Terlepas dari potensi dan keunggulan learning hub itu sendiri, ide adaptasi ilmu pengetahuan dan teknologi untuk penyiapan tenaga kerja melalui implementasi kebijakan Kampus Merdeka akan menuntut sejumlah persiapan, di antaranya pematangan regulasi, penyusunan silabus, hingga perencanaan yang tepat terkait mekanisme kolaborasi kampus-industri. Selain itu, persyaratan lainnya adalah motivasi tinggi dari dosen untuk meningkatkan literasi teknologi mereka, serta yang terpenting adalah semangat belajar para calon sarjana dalam meningkatkan keterampilan mereka sebelum terjun ke persaingan kerja di era industri 4.0.
Hal lain yang perlu diingat adalah isu mahasiswa yang akan menjadi pekerja murah di industri.

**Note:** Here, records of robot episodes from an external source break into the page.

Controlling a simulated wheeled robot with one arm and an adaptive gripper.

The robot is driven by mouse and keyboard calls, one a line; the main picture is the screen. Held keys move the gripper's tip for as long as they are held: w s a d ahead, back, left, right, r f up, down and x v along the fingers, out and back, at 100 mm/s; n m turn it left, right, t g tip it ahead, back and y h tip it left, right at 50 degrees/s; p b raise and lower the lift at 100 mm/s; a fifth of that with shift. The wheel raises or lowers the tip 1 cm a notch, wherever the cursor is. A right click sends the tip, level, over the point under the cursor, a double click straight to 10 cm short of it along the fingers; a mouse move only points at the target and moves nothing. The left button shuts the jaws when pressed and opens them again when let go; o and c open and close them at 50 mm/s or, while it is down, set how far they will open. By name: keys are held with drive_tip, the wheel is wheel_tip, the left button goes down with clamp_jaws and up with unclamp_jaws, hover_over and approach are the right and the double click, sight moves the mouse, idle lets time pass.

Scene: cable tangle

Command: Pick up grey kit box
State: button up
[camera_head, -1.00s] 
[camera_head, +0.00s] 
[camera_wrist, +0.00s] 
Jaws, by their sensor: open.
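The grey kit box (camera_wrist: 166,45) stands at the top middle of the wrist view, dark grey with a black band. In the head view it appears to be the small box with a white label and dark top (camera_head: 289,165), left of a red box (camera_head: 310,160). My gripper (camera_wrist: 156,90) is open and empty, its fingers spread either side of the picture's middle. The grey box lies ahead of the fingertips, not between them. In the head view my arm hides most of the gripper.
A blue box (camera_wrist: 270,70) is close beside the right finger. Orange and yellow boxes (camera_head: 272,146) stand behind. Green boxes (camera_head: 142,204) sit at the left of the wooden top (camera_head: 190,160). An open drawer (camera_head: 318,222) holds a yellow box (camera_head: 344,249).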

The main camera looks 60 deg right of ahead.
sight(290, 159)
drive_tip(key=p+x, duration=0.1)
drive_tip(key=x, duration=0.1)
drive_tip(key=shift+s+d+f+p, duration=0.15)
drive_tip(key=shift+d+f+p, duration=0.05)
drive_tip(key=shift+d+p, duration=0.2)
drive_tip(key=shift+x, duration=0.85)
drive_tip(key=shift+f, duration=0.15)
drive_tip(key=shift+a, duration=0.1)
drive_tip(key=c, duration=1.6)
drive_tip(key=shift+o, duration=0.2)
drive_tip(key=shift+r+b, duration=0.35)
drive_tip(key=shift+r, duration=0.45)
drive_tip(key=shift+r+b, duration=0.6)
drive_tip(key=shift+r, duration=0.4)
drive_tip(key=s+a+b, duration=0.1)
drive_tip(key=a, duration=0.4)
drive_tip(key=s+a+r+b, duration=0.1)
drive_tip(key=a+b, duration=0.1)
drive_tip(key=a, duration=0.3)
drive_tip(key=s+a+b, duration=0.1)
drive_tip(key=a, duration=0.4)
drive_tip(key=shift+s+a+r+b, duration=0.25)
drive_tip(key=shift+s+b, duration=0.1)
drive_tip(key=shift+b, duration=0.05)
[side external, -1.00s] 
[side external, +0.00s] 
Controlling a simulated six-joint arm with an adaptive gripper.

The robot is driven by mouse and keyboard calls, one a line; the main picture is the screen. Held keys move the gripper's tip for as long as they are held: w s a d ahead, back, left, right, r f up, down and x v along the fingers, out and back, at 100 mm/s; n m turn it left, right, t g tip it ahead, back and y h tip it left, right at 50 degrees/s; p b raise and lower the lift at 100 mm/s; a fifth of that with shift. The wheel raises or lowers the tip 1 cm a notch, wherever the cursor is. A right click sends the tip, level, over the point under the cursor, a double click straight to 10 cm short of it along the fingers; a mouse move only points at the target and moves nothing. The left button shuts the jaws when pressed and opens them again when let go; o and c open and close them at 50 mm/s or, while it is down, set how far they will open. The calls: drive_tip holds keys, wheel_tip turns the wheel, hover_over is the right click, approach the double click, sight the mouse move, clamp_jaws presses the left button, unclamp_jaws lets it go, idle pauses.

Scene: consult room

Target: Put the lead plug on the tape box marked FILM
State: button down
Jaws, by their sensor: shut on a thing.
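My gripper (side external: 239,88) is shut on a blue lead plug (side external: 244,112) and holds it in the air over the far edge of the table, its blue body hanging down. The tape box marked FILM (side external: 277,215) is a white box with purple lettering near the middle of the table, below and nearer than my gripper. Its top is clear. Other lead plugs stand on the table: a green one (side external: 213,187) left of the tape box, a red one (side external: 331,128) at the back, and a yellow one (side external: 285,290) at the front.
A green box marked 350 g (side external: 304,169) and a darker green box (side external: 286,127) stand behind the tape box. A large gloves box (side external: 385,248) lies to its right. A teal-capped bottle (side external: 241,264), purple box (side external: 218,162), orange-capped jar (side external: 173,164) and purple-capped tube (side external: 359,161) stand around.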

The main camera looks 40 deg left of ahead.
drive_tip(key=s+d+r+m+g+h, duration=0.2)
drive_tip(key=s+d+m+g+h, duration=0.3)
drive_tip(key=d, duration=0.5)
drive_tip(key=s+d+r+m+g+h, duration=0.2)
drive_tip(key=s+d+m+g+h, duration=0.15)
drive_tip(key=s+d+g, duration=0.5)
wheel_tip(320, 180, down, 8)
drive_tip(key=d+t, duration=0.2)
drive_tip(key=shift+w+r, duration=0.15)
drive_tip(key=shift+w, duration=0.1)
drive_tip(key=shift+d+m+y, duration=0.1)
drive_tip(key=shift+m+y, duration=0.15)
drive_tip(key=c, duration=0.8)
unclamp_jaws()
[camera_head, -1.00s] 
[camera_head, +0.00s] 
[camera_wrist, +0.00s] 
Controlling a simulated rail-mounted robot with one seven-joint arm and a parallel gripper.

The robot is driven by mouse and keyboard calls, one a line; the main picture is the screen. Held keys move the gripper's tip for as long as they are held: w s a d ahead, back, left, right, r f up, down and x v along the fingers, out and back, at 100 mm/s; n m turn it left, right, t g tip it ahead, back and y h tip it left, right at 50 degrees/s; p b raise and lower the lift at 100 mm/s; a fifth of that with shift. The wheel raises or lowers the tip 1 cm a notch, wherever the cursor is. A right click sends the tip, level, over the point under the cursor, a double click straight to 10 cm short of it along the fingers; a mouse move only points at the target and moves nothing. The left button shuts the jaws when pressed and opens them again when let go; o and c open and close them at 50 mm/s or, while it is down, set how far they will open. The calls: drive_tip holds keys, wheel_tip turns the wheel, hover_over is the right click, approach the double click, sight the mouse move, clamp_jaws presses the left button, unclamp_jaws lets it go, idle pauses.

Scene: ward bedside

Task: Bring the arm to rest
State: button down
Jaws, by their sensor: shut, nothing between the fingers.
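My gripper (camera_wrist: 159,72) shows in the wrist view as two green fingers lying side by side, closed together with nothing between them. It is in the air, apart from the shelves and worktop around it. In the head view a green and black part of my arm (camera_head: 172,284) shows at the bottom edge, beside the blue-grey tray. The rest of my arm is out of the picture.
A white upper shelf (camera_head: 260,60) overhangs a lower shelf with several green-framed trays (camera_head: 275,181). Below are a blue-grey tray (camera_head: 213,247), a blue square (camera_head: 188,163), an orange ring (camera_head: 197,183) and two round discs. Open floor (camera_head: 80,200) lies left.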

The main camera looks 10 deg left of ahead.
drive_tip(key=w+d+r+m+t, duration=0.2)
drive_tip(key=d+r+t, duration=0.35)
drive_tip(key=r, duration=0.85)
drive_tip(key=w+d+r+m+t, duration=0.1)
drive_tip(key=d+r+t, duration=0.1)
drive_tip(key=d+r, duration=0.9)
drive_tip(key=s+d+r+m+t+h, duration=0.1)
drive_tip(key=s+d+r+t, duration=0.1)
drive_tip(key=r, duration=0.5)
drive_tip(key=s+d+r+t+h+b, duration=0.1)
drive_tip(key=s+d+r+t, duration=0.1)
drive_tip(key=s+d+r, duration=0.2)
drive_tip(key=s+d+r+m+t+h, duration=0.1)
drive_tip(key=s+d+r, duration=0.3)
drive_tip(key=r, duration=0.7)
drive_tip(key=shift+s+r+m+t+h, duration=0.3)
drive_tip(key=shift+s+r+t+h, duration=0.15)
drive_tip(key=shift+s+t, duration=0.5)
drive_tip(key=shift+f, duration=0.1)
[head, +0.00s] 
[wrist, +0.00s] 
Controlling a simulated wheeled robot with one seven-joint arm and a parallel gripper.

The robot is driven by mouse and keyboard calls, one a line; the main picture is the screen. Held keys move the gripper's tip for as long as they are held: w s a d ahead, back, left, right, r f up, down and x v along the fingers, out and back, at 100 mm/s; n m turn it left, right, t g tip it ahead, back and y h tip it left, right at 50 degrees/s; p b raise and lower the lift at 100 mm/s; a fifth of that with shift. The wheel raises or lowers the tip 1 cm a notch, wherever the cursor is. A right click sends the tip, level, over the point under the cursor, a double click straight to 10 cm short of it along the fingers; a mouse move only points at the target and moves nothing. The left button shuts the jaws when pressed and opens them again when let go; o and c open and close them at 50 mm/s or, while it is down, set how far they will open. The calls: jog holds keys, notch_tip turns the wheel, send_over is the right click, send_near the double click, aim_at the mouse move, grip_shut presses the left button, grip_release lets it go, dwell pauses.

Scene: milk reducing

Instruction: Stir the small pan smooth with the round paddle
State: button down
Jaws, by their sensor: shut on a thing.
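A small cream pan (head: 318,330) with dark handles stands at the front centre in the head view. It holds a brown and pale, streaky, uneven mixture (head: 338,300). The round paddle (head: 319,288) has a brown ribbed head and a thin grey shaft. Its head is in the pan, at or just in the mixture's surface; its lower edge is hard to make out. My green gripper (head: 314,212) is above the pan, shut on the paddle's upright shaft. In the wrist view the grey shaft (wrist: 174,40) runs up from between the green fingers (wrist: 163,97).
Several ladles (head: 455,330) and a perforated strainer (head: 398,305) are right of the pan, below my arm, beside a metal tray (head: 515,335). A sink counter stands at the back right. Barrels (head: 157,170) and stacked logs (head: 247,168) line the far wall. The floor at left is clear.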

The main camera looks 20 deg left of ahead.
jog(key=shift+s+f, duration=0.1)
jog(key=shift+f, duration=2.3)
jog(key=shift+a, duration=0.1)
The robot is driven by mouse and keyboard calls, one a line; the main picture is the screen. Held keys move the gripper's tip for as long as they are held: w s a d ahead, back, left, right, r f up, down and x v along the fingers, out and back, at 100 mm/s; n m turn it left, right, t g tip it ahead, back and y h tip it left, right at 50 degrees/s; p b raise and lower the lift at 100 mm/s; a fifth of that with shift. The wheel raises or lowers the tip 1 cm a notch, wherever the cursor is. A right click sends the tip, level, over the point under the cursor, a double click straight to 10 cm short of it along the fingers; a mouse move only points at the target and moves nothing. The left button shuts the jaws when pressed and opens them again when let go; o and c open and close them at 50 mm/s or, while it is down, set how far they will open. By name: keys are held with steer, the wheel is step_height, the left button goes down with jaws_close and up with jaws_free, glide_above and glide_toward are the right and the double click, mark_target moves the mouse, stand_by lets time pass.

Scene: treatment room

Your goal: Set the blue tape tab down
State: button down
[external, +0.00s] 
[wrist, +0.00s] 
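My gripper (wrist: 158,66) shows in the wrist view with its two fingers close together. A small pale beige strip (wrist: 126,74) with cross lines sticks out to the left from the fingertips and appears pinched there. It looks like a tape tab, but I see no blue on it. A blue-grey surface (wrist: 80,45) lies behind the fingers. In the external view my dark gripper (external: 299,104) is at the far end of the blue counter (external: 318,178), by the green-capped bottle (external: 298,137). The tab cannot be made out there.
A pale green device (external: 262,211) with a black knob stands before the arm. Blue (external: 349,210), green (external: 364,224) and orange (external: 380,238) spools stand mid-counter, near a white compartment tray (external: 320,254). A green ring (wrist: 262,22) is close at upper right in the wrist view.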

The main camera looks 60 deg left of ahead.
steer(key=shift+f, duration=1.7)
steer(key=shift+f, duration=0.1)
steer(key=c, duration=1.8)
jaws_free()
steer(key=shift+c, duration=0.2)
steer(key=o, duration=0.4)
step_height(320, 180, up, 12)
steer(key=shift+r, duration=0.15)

Oleh karena itu, setidaknya ada dua ranah yang dapat dipilih mahasiswa di awal perkuliahan: menempuh jalur akademisi atau menjadi profesional di setting industri. Bagi mahasiswa yang bercita-cita menjadi seorang akademisi, kampus dapat memfasilitasinya melalui pusat kajian atau proyek penelitian kolaborasi. Sedangkan mahasiswa yang memilih untuk menekuni jalur industri berhak memilih industri sesuai kapabilitas dan minatnya. Sebagai contoh, kampus dapat bekerjasama dengan bank untuk peningkatan skill perbankan atau perusahaan farmasi untuk peningkatan skill apoteker.
Sebagai penutup, perlu digarisbawahi bahwa pada dasarnya peran kampus sangat signifikan dalam menjembatani kebutuhan industri sekaligus dalam membantu mahasiswa untuk memilih karir yang sesuai dengan passion-nya. Oleh karena itu, ekstensifikasi Kampus Merdeka melalui learning hub sudah semestinya menjadi panggung bagi kampus untuk memimpin proses link and match dengan mencetak sarjana berkualitas yang siap bersaing di era Industri 4.0.